Write out only the lines from the start of the entries up to and including the line with "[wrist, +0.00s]"; please skip the pictures.

→ **Dataset**
◆ ◆ ◆

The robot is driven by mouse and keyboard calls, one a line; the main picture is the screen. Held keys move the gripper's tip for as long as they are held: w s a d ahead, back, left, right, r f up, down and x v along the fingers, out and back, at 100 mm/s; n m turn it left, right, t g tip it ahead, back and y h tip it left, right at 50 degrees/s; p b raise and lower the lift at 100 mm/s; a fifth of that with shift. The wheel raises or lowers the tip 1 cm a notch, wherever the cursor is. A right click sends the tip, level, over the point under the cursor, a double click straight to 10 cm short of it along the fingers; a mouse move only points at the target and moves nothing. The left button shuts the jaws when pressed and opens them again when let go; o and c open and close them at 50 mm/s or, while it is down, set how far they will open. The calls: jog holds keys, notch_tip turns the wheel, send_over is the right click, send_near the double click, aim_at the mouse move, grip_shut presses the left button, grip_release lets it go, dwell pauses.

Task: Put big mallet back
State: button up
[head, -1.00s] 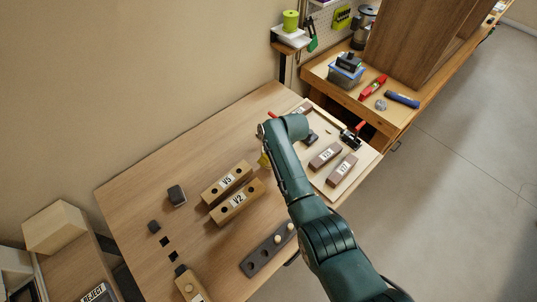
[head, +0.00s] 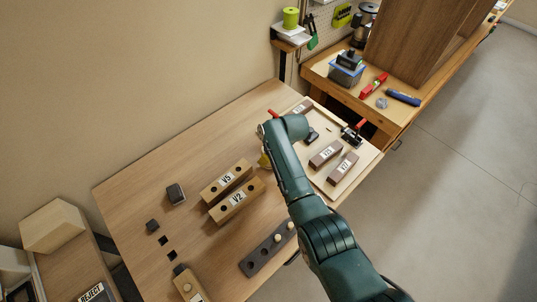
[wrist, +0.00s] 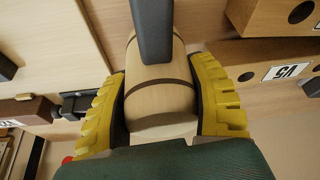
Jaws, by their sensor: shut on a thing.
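The big mallet shows in the wrist view as a pale wooden barrel head (wrist: 160,98) with dark bands and a dark grey handle (wrist: 153,30) running to the top edge. My gripper (wrist: 163,112) has its yellow ribbed fingers shut on the head, one on each side. In the head view my gripper (head: 264,160) shows only as a bit of yellow beside my dark green arm, over the wooden bench; the mallet is hidden there. I cannot tell whether the mallet touches the surface below.
Wooden blocks marked V5 (head: 226,181) and V2 (head: 237,204) lie left of my arm. A dark holed rack (head: 267,252) lies nearer. A pale board (head: 352,178) with brown blocks (head: 326,154) and a black clamp (head: 352,136) is at right. The bench's far left is clear.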

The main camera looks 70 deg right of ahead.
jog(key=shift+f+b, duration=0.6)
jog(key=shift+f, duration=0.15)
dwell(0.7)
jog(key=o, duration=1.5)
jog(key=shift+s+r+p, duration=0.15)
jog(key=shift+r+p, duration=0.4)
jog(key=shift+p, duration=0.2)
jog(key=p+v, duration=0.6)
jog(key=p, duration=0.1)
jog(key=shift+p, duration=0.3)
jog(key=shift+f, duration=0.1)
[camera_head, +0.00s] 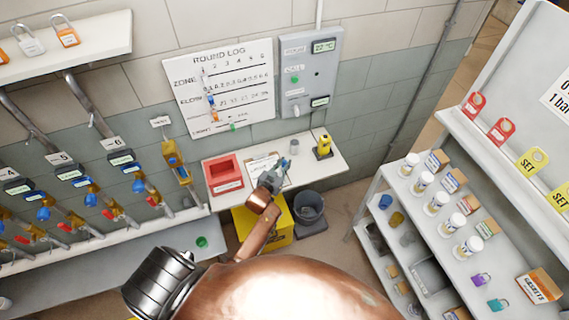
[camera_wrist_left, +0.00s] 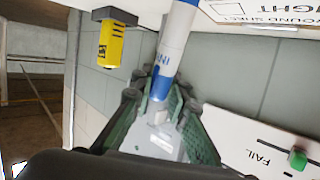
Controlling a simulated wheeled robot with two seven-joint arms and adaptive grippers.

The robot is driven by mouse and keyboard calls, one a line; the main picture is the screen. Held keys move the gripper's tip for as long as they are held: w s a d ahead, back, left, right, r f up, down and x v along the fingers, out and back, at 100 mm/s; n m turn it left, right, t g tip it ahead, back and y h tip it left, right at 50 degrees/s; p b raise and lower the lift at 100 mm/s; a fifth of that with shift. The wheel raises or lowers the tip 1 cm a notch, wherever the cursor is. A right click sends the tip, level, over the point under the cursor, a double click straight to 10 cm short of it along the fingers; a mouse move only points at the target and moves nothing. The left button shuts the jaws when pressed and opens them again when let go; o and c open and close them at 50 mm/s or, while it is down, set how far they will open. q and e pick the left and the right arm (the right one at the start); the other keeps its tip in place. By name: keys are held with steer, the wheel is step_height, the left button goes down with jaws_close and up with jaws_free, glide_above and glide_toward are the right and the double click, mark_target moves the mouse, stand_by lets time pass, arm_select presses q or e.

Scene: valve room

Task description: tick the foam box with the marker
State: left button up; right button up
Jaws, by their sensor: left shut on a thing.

◆ ◆ ◆

→ **Written answer**
The robot is driven by mouse and keyboard calls, one a line; the main picture is the screen. Held keys move the gripper's tip for as long as they are held: w s a d ahead, back, left, right, r f up, down and x v along the fingers, out and back, at 100 mm/s; n m turn it left, right, t g tip it ahead, back and y h tip it left, right at 50 degrees/s; p b raise and lower the lift at 100 mm/s; a fifth of that with shift. The wheel raises or lowers the tip 1 cm a notch, wherever the cursor is. A right click sends the tip, level, over the point under the cursor, a double click straight to 10 cm short of it along the fingers; a mouse move only points at the target and moves nothing. The left button shuts the jaws when pressed and opens them again when let go; o and c open and close them at 50 mm/s or, while it is down, set how far they will open. The calls: jog holds keys, notch_tip turns the wheel, send_over is the right click, send_near the double click, aim_at the mouse move, grip_shut presses the left button, grip_release lets it go, dwell pauses.

Task: Put big mallet back
State: button up
[head, -1.00s] 
[head, +0.00s] 
[wrist, +0.00s] 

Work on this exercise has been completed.